Что же эти стихотворения говорят нам о Льюисе? Ведь это как-никак первая значительная его публикация[142]. Стилистически они, вероятно, подсказывают, что Льюису требовалось еще время, прежде чем его голос обретет зрелость и авторитет. Но на том этапе его жизни стихотворения особенно ценны как свидетельство укоренившегося атеизма. Самые интересные разделы цикла – протесты против немых и равнодушных небес. «Ода на Новый год», написанная под огнем в январе 1918 года поблизости от французского города Арраса, возвещает окончательную смерть Бога, который изначально был плодом человеческого вымысла. Все упования на то, что «красный Бог» может «склонить ухо» к воплям человеческого отчаяния, лежат, отвергнутые и безнадежные, в грязи, обезображенные «Могуществом, что убивает и уничтожает былую красу»[143].

Эти строки важны, поскольку передают две темы, глубоко засевшие в ту пору в уме Льюиса: презрение к Богу, в чье существование он не верил, но тем не менее возлагал на него вину за повсеместную резню и разрушения, и глубокую тоску по безопасности и надежности прошлого, того прошлого, которое, как это явствует из стихов, Льюис считал погибшим навеки. Эта нота тоски о невозвратимом любимом прошлом сохранится и в более поздних книгах Льюиса.
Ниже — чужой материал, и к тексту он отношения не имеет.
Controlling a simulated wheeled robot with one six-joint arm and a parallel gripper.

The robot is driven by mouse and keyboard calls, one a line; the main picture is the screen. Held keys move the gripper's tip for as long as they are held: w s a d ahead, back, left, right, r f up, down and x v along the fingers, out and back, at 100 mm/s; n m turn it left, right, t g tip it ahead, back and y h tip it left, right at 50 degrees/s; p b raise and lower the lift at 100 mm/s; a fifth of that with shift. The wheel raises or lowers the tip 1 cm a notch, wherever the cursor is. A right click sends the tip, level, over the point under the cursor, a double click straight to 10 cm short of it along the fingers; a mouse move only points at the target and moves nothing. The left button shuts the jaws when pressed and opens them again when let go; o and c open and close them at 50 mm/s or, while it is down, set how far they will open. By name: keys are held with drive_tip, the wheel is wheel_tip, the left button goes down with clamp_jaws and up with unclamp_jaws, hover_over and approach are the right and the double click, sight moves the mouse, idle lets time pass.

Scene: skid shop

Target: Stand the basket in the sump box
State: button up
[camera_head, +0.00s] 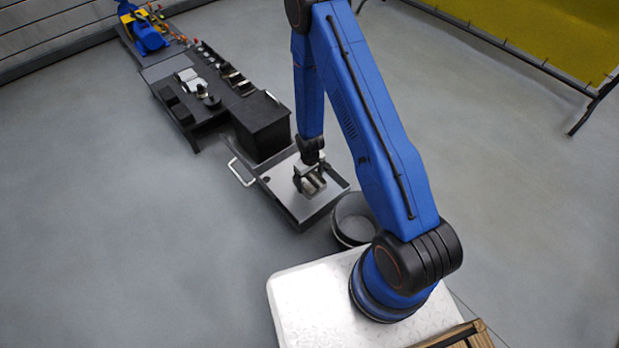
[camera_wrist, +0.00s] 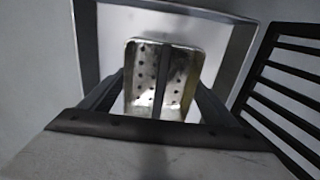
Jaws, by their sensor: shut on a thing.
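The basket is a small perforated metal bin with a bar across its middle, seen in the wrist view (camera_wrist: 184,75). My gripper (camera_wrist: 158,100) is shut on it, with a finger on each side. In the head view my gripper (camera_head: 311,176) points down over the sump box (camera_head: 322,210), a shallow open grey box with dark walls. The box's walls surround the basket in the wrist view (camera_wrist: 86,45). The basket looks upright. I cannot tell whether its base touches the box floor. The gripper hides part of the basket in the head view.
A dark cabinet (camera_head: 262,127) stands close behind the box, and a white handle (camera_head: 240,172) is beside it. A round dark tub (camera_head: 352,216) stands just right of the box. A long dark skid (camera_head: 205,92) with a blue motor (camera_head: 149,38) runs to the back left. Floor on the left is clear.

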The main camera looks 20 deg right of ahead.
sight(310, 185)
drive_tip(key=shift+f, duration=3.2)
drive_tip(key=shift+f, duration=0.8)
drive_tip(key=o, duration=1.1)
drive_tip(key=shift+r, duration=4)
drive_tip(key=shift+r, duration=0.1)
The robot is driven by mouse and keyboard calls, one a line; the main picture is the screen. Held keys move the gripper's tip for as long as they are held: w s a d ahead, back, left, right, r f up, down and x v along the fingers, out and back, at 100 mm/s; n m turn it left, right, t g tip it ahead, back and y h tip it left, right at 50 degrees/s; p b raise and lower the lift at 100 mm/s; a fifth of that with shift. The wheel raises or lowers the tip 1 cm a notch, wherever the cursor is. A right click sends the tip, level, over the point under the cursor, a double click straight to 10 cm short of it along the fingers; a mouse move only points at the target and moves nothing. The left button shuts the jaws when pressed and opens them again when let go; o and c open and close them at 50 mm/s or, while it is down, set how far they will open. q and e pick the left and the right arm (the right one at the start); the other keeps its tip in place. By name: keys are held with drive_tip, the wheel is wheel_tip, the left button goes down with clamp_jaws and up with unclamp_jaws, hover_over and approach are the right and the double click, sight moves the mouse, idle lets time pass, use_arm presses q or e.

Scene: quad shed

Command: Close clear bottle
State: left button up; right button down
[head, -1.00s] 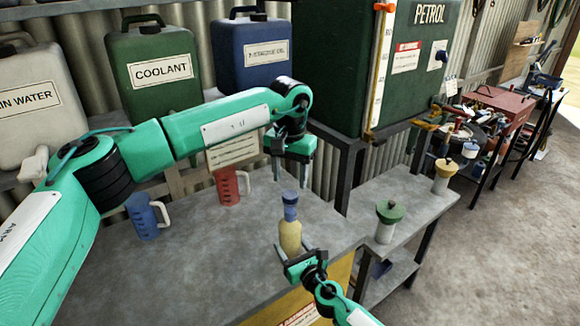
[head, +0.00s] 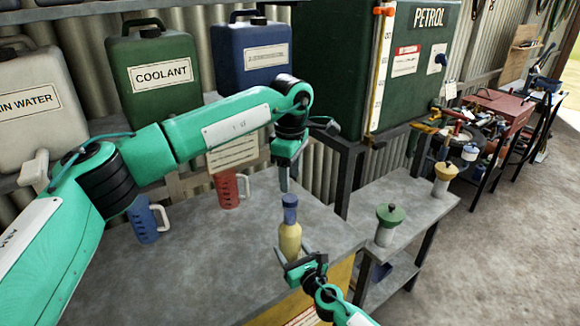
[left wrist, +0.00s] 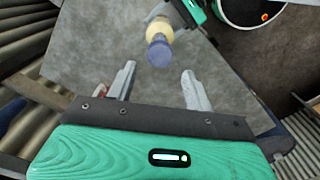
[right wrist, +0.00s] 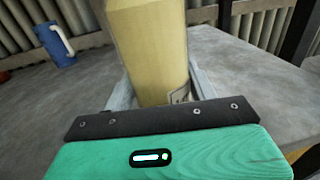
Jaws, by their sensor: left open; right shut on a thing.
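The clear bottle (head: 290,238) with yellowish contents stands upright near the front right of the grey bench. A blue cap (head: 290,202) sits on its top; whether it is tight I cannot tell. My right gripper (head: 301,257) is shut on the bottle's lower body, which fills the right wrist view (right wrist: 152,50). My left gripper (head: 285,180) points down, open and empty, above and just behind the cap, apart from it. In the left wrist view the blue cap (left wrist: 159,52) lies beyond the open fingers (left wrist: 157,84).
A blue jug (head: 146,220) and a red jug (head: 230,190) stand on the bench to the left. Green-topped (head: 388,224) and yellow-topped (head: 444,178) containers stand on the lower right bench. Large cans and a green petrol tank (head: 340,60) stand behind.

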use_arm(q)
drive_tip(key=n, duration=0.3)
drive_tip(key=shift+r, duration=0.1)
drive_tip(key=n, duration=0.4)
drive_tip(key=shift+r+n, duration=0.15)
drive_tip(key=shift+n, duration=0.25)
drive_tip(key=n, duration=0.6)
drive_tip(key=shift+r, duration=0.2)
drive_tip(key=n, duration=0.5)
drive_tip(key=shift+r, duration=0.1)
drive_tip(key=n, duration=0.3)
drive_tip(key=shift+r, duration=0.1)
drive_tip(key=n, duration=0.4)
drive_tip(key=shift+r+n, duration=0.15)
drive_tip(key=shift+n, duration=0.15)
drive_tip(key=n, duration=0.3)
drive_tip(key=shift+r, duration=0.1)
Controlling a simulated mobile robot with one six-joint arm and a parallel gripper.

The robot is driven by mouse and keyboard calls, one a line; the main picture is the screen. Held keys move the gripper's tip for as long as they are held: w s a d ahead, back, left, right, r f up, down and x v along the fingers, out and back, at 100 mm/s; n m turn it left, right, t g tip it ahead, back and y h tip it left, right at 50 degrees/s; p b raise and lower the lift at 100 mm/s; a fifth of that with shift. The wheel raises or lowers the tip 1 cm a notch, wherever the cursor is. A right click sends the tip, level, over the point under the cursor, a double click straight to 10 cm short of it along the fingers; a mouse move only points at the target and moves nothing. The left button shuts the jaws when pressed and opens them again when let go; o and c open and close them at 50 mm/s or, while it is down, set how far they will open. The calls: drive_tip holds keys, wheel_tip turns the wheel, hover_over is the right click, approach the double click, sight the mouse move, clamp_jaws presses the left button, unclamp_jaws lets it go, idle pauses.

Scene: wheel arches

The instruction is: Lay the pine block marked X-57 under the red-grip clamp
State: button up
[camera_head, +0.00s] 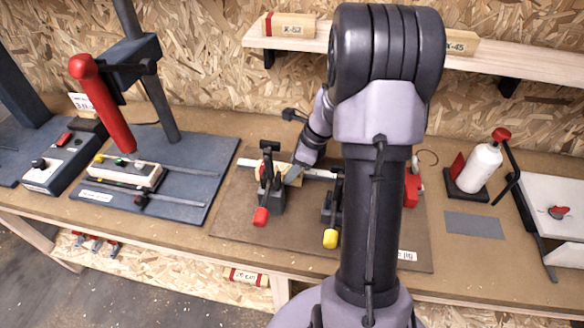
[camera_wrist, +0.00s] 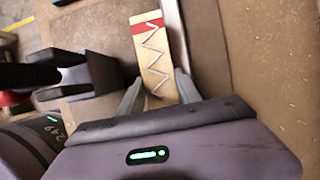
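A pine block (camera_wrist: 153,55) with a red end band and a zigzag line lies on the board beside a pale rail, in the wrist view. No X-57 label can be read on it. My gripper (camera_wrist: 160,82) has one finger on each side of the block's near end, with slim gaps. In the head view, the red-grip clamp (camera_head: 262,214) stands on the board, with a bit of the block (camera_head: 272,148) showing behind it. My gripper (camera_head: 293,173) is just right of that clamp. The clamp's dark body (camera_wrist: 92,72) is left of the block in the wrist view; its pad contact is hidden.
A yellow-grip clamp (camera_head: 330,236) stands to the right on the same board (camera_head: 232,222). Other pine blocks sit on the wall shelf (camera_head: 290,26) and below the bench (camera_head: 246,276). A red-handled press (camera_head: 104,105) is left; a white bottle (camera_head: 479,168) is right.

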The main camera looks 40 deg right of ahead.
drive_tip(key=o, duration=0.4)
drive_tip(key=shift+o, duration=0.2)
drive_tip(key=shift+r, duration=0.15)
А самое главное, наверное, что сообщают нам «Плененные духи» о своем авторе – это его амбиции, то есть желание остаться в памяти людей поэтом и уверенность, что у него хватит таланта для такого призвания. И хотя в итоге мы помним Льюиса как историка литературы, апологета и прозаика, это вовсе не совпадает с его собственными юношескими мечтами и мыслями о будущем. Льюис – несостоявшийся поэт, достигший величия в других областях литературы. Но кое-кто мог бы сказать, что, не сумев стать поэтом, Льюис зато преуспел как автор прозы, причем прозы, насыщенной мощными ритмами и музыкальными фразами истинного поэта.

Но что же третье воспоминание? Кто такая Д.[144]? И почему Льюис придает такое значение ее визиту к нему в комнату в 1917 году? Следующие записи в дневнике дают ответ на этот вопрос: это миссис Мур, в доме которой Льюис поселился к тому времени. Их сложные отношения, о которых мы дальше поговорим подробнее, начались в ту пору, когда Льюис еще числился в кадетском батальоне в колледже Кибл. Первоначальным поводом для их знакомства и сближения был сын миссис Мур, но отношения быстро стали развиваться уже автономно от самого Пэдди.
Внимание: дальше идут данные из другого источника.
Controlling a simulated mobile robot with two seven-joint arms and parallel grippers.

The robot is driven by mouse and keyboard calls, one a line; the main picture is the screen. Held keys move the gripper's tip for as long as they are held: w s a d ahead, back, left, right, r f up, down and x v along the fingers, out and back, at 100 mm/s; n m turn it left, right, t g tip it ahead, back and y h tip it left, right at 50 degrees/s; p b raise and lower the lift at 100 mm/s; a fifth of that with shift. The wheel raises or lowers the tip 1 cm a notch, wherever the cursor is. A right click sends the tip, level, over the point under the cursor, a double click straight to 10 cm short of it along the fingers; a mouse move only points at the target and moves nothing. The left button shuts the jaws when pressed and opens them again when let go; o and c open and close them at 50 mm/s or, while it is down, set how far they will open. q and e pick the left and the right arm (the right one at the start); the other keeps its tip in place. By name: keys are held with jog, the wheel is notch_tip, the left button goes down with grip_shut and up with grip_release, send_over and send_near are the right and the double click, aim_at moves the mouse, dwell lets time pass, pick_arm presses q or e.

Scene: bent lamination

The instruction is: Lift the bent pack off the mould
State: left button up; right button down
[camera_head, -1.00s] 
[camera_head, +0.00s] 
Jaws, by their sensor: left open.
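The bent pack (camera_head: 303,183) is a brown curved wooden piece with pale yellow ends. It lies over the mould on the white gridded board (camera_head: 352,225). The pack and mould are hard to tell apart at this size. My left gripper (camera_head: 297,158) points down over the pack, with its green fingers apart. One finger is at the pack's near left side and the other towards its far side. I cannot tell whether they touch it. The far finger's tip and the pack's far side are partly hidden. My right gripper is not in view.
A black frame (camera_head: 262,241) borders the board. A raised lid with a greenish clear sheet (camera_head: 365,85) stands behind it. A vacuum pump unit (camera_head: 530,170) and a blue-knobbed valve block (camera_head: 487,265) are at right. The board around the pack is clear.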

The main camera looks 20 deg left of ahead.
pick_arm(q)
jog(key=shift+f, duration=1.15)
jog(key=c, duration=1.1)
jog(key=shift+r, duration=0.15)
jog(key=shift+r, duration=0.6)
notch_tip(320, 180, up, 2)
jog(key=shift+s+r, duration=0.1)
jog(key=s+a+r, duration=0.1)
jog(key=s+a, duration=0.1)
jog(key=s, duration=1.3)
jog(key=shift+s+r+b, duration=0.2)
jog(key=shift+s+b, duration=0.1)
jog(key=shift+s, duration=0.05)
Близость Льюиса с Пэдди Муром не подлежит сомнению. Возможно, эти отношения были даже более близкими, нежели видится биографам. Их союз сложился, по-видимому, в ту пору, когда Льюис и Мур жили в одной комнате колледжа Кибл. Чтобы вникнуть в этот вопрос, нужно принять во внимание также и то, в каком полку британской армии Льюис будет далее служить. 26 сентября 1917 года Льюис получил временное назначение младшим лейтенантом в Третий Сомерсетский полк легкой пехоты, и ему предоставили месячный отпуск перед дальнейшим обучением в Южном Девоне[145]. Пэдди Мур угодил в стрелковую бригаду и уже отправился на Сомму.
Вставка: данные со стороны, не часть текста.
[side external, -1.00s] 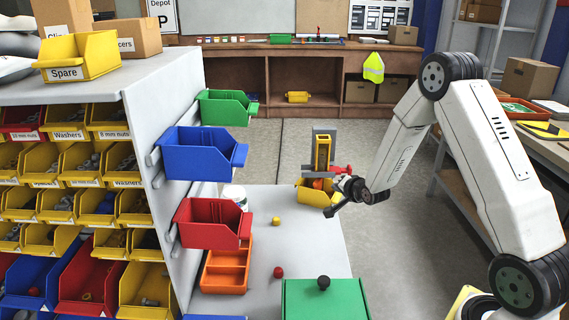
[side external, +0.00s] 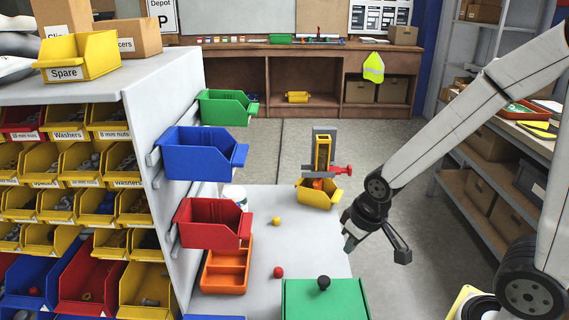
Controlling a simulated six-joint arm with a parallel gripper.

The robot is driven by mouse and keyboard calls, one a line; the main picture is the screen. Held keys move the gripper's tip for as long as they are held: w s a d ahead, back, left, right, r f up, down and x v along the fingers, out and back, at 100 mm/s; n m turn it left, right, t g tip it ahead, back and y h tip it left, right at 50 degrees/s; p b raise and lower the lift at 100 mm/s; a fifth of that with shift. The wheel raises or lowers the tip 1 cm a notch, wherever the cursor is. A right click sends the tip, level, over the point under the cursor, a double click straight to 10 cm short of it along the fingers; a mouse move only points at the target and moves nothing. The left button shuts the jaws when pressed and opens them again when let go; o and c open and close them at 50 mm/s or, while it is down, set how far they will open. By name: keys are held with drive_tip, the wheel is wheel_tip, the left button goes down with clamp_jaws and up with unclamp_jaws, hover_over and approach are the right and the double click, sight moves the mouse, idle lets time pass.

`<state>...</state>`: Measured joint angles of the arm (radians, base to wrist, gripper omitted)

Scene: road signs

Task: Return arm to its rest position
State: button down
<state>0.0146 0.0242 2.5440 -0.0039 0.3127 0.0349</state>
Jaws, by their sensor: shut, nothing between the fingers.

Но почему Льюис выбрал службу в Сомерсете, ведь у него не было никаких семейных связей с этим графством? Большинство биографов не замечают важности этого вопроса. Ведь несомненно имелись и другие возможности. Один из наиболее очевидных вариантов – Оксфордский и Букингемский полк легкой пехоты, он был расквартирован в Оксфорде, и многие кадеты Четвертого батальона получили назначение именно в него. А поскольку Льюис был родом из Белфаста, он мог также вступить в какой-нибудь ирландский полк. Так почему же в итоге он попал в Сомерсетский пехотный?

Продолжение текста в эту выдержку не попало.